Around 15% of the volumes of crude oil discharged in the EU in January-December 2024 were carried by VLCC tankers, around 39% by Suezmax tankers, and around 43% by Aframax tankers. The largest EU ports in which crude oil was unloaded in 2024 were Rotterdam (96.9 million tonnes), Trieste (39.5 million tonnes), Gdańsk (34.7 million tonnes), Wilhelmshaven (20.4 million tonnes), Fos (20.1 million tonnes), Le Havre (19.8 million tonnes).

Seaborne imports from Russian ports (including non-Russian crude such as Kazakh oil) fell again early last year by 3.8% y/y in January-February 2025 to 10.1 million tonnes. This was down by more than half from 22.8 million tonnes in January-February 2022. In March, Russia’s monthly export revenue from fossil fuels rose by 1% m/m to €637 million per day, while export volumes increased by 6%. Revenues from seaborne crude oil rose by 14% m/m to €212 million per day, while export volumes increased by 24%. In March, 380 vessels exported Russian crude oil and oil products, including 164 shadow tankers. Thirty-six percent of these tankers were at least 20 years old or older. The oldest ship carrying Russian oil in March was over 30 years old.
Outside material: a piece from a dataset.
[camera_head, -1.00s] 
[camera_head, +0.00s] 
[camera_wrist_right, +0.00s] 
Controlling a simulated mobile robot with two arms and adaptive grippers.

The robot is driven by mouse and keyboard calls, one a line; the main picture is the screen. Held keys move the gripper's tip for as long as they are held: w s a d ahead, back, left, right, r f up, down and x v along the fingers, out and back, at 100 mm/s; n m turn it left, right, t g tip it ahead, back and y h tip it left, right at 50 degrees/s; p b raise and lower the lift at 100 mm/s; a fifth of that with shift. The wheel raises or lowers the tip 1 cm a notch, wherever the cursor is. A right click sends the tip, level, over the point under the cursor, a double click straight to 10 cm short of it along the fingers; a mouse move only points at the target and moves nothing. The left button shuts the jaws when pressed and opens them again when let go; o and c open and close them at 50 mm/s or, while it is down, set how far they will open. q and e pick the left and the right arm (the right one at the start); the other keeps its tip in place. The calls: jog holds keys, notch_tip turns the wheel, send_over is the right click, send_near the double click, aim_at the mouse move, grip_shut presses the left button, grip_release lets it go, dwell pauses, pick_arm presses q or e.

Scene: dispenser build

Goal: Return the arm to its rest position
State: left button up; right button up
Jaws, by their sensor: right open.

In April 2025, Russia exported 23.5 million tons of crude oil by sea, down 7% month-on-month. Almost half (47%) of these exports were carried by G7+ tankers, up four percentage points from March. Since January, the G7+ share of this shipment has increased from 35% to 47%, while the share of “grey fleet” tankers has fallen from 65% to 53%. China bought 47% of Russia’s crude oil exports, followed by India (38%), the EU (6%), and Turkey (6%).

Novorossiysk remains the largest port for crude oil exports to the EU, with terminals loading around 5 million tons of crude oil per month in 2025. Russian ports have now fallen to fourth place in terms of the volume of crude oil shipped to the EU by sea. Those who transfer this oil through their terminals or perform transshipment operations between shadow ships and those not subject to sanctions benefit.